> _To do_
Copy each line that contains the word "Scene".

(Entries from a robot dataset)

^^^^^^^^

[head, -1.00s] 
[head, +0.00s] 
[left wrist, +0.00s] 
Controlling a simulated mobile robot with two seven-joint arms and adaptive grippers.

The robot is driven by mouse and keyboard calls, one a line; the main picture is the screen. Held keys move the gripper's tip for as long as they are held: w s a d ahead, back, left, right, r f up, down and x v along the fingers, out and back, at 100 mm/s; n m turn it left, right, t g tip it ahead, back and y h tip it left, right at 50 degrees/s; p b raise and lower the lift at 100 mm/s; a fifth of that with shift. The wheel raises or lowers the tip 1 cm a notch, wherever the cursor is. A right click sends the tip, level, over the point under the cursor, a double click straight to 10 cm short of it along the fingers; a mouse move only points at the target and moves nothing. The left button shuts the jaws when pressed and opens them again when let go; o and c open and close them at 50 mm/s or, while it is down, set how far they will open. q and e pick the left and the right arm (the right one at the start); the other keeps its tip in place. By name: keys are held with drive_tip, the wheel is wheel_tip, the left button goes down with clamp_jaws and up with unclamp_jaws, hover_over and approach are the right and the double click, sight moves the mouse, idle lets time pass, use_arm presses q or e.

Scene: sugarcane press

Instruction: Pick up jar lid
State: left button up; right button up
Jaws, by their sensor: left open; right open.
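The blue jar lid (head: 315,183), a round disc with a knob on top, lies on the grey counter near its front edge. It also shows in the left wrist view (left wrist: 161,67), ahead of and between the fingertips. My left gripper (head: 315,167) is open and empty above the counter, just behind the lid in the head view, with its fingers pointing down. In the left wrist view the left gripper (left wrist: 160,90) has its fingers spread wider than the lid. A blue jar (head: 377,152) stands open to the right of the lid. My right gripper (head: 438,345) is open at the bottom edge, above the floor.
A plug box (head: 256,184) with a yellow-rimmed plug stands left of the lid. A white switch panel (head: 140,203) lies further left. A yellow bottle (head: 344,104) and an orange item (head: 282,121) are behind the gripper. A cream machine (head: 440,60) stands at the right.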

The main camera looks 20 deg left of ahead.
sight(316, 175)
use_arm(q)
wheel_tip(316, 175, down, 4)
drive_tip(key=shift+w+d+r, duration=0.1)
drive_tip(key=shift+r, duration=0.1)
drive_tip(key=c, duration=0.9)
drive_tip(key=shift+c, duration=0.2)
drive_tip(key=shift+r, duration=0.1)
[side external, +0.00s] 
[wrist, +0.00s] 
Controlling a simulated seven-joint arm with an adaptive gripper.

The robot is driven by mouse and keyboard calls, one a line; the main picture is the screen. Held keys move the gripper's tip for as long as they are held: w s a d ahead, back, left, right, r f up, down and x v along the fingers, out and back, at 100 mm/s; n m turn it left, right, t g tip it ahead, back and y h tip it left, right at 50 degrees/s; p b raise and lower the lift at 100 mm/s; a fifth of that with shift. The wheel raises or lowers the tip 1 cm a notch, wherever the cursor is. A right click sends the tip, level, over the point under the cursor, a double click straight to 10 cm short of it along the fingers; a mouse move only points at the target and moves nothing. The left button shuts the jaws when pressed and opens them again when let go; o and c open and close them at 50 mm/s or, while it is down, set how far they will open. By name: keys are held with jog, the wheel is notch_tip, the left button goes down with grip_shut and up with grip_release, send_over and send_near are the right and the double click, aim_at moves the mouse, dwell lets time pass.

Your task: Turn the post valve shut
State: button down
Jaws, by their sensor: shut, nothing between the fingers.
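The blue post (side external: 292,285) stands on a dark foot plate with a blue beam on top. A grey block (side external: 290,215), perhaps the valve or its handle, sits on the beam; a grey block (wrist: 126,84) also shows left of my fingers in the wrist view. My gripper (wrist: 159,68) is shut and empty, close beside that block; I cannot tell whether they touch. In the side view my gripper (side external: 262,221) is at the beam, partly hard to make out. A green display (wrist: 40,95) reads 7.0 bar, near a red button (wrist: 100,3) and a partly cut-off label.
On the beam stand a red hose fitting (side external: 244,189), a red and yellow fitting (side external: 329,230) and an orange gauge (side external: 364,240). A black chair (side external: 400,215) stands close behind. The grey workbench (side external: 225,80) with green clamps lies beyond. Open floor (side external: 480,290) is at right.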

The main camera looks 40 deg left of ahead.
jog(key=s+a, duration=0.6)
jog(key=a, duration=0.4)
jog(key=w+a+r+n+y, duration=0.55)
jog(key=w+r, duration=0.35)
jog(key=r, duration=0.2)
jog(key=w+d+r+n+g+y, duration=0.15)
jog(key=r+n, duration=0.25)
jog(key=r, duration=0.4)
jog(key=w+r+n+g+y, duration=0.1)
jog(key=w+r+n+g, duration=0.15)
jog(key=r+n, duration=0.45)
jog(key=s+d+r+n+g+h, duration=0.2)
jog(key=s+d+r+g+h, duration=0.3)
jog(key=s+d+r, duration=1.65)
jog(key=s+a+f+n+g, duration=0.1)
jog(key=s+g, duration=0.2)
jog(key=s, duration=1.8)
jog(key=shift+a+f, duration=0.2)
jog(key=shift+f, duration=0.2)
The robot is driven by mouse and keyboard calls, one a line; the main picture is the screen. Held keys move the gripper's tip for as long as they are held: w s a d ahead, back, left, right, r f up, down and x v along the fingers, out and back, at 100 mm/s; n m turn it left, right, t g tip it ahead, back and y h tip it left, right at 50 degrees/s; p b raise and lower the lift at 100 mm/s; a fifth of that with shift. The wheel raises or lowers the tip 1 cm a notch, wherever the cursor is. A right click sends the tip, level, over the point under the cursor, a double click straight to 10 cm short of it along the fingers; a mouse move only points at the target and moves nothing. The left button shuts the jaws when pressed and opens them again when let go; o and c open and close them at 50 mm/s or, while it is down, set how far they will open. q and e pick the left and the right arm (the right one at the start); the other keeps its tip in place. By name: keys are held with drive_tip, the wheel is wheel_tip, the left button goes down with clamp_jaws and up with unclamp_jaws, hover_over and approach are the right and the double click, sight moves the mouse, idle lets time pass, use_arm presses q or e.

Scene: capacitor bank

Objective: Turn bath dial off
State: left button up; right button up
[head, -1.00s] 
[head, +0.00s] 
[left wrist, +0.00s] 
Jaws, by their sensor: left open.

^^^^^^^^

> _Solution to the problem_
Scene: sugarcane press
Scene: capacitor bank

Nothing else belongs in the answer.